Given problem
From the entries below, pull out each line where "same" appears.

Task material
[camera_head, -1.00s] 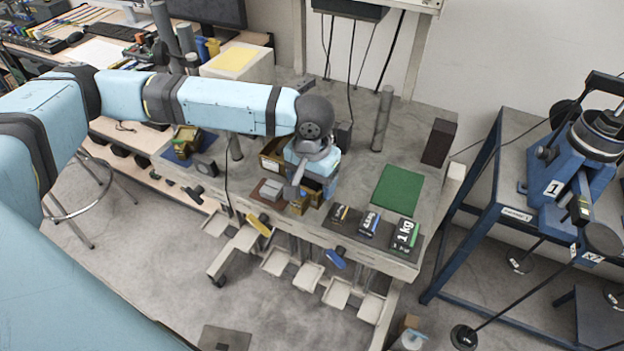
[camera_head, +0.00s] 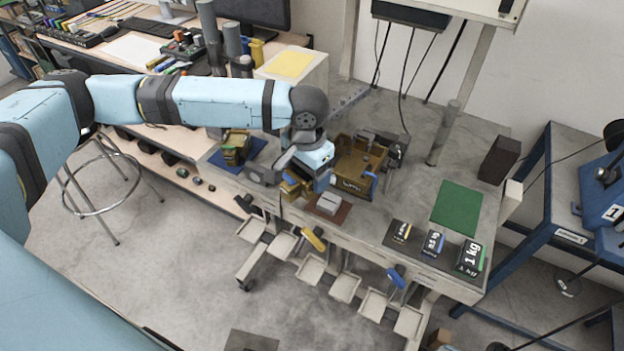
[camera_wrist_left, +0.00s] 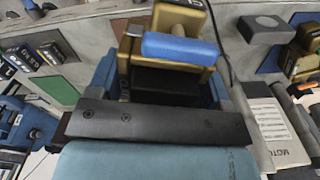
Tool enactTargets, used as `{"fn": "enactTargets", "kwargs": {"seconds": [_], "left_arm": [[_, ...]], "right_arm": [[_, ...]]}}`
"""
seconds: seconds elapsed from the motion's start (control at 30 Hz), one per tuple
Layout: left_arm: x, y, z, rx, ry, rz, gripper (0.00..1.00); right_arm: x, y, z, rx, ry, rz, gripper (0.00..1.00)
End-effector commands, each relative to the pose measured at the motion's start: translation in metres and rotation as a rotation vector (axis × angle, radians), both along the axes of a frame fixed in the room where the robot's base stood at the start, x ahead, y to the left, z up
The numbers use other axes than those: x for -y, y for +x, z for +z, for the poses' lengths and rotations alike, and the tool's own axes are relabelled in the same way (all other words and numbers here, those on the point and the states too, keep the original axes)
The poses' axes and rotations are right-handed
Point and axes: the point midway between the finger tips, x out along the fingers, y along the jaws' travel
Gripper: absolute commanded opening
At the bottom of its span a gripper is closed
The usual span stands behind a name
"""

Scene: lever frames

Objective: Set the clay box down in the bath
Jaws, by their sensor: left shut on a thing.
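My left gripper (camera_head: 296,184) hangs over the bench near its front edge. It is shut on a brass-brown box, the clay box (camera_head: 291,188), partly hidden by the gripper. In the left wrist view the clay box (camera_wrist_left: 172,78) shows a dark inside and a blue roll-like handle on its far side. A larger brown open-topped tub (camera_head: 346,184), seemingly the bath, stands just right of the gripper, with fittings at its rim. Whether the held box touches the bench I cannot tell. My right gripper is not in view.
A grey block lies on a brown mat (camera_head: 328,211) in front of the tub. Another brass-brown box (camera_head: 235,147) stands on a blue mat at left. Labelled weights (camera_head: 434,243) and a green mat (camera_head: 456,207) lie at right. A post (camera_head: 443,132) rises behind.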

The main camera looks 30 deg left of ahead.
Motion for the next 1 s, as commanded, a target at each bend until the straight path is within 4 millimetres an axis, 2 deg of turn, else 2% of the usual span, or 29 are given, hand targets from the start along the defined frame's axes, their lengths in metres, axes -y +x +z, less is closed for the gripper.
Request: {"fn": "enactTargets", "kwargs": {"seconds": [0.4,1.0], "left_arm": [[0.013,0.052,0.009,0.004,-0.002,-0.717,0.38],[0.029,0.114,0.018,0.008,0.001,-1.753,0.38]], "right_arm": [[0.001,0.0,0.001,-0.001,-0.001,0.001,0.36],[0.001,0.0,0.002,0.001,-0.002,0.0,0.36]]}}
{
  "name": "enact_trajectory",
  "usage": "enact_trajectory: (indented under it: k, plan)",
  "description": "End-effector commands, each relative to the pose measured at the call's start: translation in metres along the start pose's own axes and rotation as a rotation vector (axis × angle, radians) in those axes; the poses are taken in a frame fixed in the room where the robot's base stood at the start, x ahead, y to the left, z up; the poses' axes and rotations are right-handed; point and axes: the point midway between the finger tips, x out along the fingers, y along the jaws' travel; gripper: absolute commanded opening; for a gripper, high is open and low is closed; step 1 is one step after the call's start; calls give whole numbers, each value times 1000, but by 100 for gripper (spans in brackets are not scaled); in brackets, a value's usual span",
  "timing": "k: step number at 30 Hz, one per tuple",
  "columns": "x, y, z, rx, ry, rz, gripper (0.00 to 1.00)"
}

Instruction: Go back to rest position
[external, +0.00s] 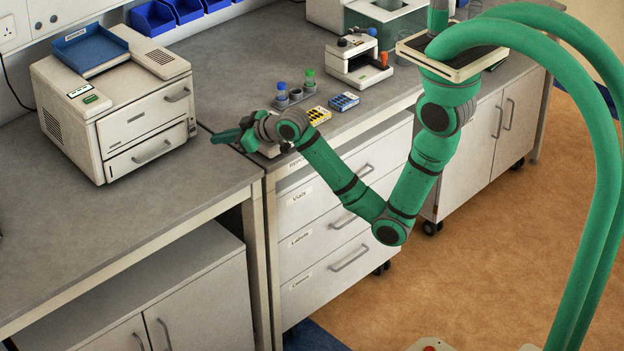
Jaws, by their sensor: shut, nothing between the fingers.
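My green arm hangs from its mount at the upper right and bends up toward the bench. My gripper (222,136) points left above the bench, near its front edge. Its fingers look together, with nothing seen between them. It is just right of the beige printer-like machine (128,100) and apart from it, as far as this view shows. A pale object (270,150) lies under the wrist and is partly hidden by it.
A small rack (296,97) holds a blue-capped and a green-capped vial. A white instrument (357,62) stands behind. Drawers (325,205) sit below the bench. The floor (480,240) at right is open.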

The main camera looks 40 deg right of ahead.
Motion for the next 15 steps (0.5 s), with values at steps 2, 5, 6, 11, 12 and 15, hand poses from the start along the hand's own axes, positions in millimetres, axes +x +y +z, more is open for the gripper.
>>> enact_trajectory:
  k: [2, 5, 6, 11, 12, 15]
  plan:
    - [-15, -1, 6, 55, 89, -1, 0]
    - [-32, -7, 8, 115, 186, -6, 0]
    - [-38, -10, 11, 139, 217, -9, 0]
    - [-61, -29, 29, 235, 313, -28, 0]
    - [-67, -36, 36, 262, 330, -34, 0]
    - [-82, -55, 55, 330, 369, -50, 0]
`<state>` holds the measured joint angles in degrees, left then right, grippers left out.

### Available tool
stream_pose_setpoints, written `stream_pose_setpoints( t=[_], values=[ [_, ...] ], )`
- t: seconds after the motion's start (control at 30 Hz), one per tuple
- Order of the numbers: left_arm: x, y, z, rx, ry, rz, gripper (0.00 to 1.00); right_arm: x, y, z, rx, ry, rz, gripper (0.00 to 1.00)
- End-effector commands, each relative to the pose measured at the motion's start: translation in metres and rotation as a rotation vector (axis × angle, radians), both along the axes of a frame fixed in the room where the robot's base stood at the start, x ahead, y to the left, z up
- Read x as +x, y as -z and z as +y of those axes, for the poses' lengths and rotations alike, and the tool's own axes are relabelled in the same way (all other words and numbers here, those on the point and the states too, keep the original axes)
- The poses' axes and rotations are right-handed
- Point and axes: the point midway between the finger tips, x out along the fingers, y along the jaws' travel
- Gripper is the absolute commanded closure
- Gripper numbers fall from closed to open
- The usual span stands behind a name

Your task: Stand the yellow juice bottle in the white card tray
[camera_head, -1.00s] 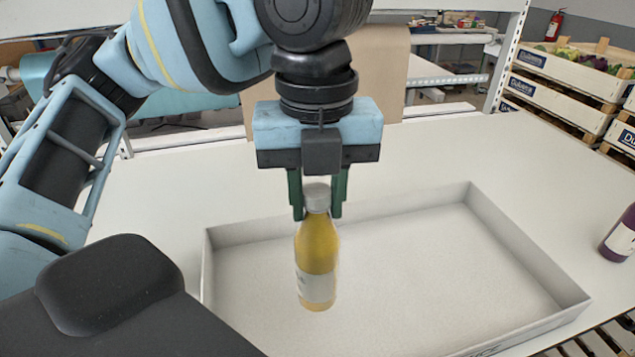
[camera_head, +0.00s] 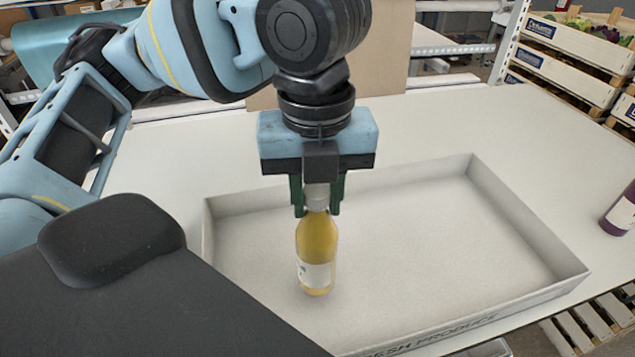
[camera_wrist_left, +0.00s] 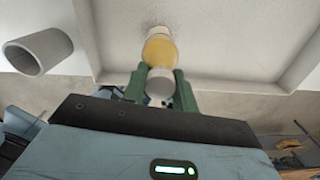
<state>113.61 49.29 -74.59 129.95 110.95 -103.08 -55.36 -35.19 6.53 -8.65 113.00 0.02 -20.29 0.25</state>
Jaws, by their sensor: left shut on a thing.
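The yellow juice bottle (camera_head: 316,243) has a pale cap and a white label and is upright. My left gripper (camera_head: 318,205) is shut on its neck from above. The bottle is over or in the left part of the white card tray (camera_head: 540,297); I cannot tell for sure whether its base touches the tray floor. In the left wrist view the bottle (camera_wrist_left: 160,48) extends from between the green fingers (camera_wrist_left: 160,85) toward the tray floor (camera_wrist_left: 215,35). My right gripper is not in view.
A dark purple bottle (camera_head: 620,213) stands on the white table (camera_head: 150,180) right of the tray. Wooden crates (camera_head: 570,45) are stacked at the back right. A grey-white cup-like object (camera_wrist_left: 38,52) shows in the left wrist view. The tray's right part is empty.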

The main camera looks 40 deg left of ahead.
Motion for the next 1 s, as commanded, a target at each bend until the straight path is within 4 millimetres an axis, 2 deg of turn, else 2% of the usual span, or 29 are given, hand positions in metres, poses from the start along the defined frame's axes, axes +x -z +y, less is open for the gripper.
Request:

Task answer
The numbers use other axes than those: x for -y, y for +x, z for +z, for the poses' lengths and rotations alike, and the tool's own axes are relabelled in the same way (all other words and numbers here, those on the point and the states too, keep the original axes)
- Read x as +x, y as -z and z as +y of those axes, for the poses' lengths and rotations alike, and the tool's own axes are relabelled in the same way (all other words and numbers here, those on the point and the states too, keep the original axes)

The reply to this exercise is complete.